あの馬鹿が本因坊に先二つ

 百田尚樹氏の小説『幻庵(げんなん)』上・下巻(文藝春秋)を読んだ。週刊文春連載中から楽しみにしていたので、上下巻合わせて800頁を超す大作だが、一気に読了できた。
 江戸時代、身を削って囲碁の芸を磨く棋士たちの青春絵巻が前半、後半は名人碁所をめぐる熾烈な争いが描かれている。江戸時代の囲碁史の中でも本因坊丈和(じょうわ)と幻庵因碩(いんせき)の争いは、そのままで映画の脚本になるくらいの話なので、腕のある作家がこれを題材にした小説が面白くないはずがない。ただ、囲碁を知らない人にとっては、囲碁のルールや用語が難解に思えて興味がそがれるのかもしれない。残念ながら百田作品としては、ベストセラーという程の売れ行きではないようだ。

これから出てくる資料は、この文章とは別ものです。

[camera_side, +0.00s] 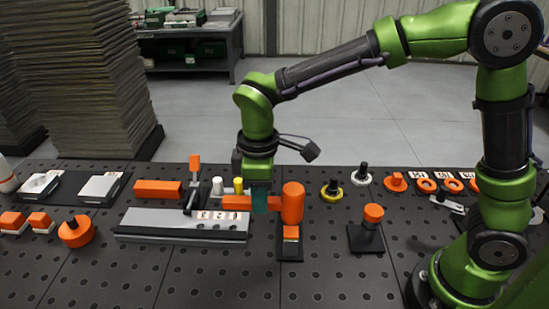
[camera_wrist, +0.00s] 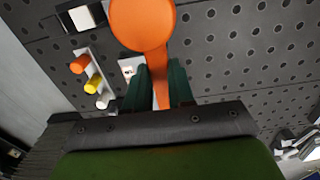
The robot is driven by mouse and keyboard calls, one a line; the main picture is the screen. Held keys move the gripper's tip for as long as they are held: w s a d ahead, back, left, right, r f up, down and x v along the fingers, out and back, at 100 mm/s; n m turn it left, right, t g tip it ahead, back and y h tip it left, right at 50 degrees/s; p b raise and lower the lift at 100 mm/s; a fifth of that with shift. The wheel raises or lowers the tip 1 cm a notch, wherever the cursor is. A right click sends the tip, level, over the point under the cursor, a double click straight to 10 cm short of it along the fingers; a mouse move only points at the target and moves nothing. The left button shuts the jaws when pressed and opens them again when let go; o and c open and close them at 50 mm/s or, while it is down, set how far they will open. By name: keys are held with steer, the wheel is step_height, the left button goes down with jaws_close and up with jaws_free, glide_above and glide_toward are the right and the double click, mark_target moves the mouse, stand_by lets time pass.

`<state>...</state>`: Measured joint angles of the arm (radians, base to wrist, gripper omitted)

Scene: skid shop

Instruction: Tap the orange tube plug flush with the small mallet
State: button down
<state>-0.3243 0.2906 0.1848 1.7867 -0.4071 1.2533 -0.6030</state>
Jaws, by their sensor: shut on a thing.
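My gripper (camera_side: 259,202) is shut on the orange handle of the small mallet (camera_side: 292,202). The handle lies level and the large cylindrical head is to the right of the fingers. In the wrist view the handle runs between the dark green fingers (camera_wrist: 162,88), with the mallet's round head (camera_wrist: 142,22) beyond them. An orange plug (camera_side: 373,212) sits on top of a dark upright tube (camera_side: 366,236) on a black base, to the right of the mallet. Its seating depth cannot be told. The mallet head is apart from it.
A black stand with an orange-topped block (camera_side: 290,233) is just below the mallet head. A grey labelled fixture (camera_side: 180,225) lies left. White (camera_side: 217,187) and yellow (camera_side: 238,185) pegs stand behind the gripper.

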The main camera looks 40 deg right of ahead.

 秋田(大仙市)出身の作家・花家圭太郎氏(残念ながら2012年に亡くなられた)の代表作に「花の小十郎シリーズ」がある。佐竹藩士の戸沢小十郎(二百石)が活躍する時代小説だが、この小十郎は戦国期に角館を治めた戸沢氏の血を引き、宮本武蔵とも戦った剣豪で、しかも囲碁の指南役でもあるという設定だ。のちに徳川将軍秀忠の囲碁指南役にもなるというから、少しでも囲碁の歴史を知っている人間には、面白いかどうかは別にして、とても「痛い」小説である。

 江戸時代の大名にとって、囲碁は身につけるべき教養の一つであるから、歴代の藩主・佐竹氏も当然囲碁を習ったことだろう。藩士の中に指南役がいたのか、あるいは江戸滞在中に囲碁四家(本因坊・安井・井上・林=今のプロ棋士にあたる)の指導を受けたものか、いろいろ調べているのだが、さっぱり分からない。

 秋田県出身のプロ囲碁棋士は少ないが、それでも少し前までは2人いた。だが2011年に益子富美彦六段が40代の若さで急逝され、2014年には梅木英(すぐる)八段が引退して現役棋士がいなくなってしまった。
 益子六段の御父君は益子崇氏(故人)。秋田市最後の分校である太平小学校木曽石分校(現在は廃校)の子どもたちの生き生きとした姿を写真に撮り続け、1998年に『すくすく育て若葉のように』という写真集を当社から出版された。同書は2000年に秋田県多喜二祭賞を受賞した。私がこの会社に入って初めて編集した本である。ご自宅にお邪魔すると、囲碁の週刊新聞が置かれていて「囲碁を打たれるのですか?」と尋ねたら、「息子が日本棋院のプロ棋士なんだよ」と嬉しそうに教えてくれたことを思い出す。